### Short exercise
Report the number of lines containing "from", with no other words.

— Start Dataset excerpt —

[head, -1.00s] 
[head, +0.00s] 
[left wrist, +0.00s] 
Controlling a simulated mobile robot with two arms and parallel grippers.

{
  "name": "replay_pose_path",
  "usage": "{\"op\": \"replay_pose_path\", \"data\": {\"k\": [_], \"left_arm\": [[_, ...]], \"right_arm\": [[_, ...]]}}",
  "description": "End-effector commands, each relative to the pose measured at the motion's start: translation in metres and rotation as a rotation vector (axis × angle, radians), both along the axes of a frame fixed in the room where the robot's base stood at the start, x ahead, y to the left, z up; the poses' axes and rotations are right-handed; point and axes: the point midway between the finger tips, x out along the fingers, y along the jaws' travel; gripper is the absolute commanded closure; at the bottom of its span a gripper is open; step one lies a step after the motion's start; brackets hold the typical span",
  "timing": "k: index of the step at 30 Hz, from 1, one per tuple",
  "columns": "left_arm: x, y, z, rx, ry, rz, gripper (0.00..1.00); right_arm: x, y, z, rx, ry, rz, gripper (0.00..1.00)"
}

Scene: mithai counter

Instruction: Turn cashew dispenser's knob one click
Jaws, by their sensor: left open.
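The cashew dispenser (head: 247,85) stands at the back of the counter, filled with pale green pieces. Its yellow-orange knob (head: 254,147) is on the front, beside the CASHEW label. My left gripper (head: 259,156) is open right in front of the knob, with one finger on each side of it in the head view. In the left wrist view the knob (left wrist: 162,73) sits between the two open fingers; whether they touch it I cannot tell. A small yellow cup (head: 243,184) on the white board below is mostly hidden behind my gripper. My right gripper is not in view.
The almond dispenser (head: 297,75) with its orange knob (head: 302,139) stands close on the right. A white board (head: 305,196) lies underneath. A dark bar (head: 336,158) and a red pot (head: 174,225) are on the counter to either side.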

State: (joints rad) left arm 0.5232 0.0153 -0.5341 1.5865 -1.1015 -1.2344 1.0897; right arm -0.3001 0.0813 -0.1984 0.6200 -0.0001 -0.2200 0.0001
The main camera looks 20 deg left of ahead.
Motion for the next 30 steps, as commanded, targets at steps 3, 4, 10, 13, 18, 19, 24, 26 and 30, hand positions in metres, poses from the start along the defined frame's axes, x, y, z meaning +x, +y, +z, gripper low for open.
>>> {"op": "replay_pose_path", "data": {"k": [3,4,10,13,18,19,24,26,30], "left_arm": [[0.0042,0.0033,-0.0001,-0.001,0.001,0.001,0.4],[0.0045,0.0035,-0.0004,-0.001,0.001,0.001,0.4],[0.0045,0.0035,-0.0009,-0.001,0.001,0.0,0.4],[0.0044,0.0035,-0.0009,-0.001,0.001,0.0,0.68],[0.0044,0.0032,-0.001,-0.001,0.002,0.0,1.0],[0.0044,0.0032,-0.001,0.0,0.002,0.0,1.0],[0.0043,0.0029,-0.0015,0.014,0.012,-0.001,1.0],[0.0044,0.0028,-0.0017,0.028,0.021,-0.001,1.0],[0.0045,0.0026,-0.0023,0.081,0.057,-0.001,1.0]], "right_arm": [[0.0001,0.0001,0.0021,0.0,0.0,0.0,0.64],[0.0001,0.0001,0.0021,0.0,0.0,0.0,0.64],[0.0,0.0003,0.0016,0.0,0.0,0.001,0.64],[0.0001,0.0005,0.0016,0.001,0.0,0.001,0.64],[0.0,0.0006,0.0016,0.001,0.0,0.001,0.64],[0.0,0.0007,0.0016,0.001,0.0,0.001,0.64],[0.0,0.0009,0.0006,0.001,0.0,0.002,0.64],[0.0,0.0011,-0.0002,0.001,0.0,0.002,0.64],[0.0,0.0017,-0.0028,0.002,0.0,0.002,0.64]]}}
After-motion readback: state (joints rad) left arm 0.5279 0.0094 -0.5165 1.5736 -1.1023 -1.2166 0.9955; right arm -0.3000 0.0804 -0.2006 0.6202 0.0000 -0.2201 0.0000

— End Dataset excerpt —

### Result of this exercise
2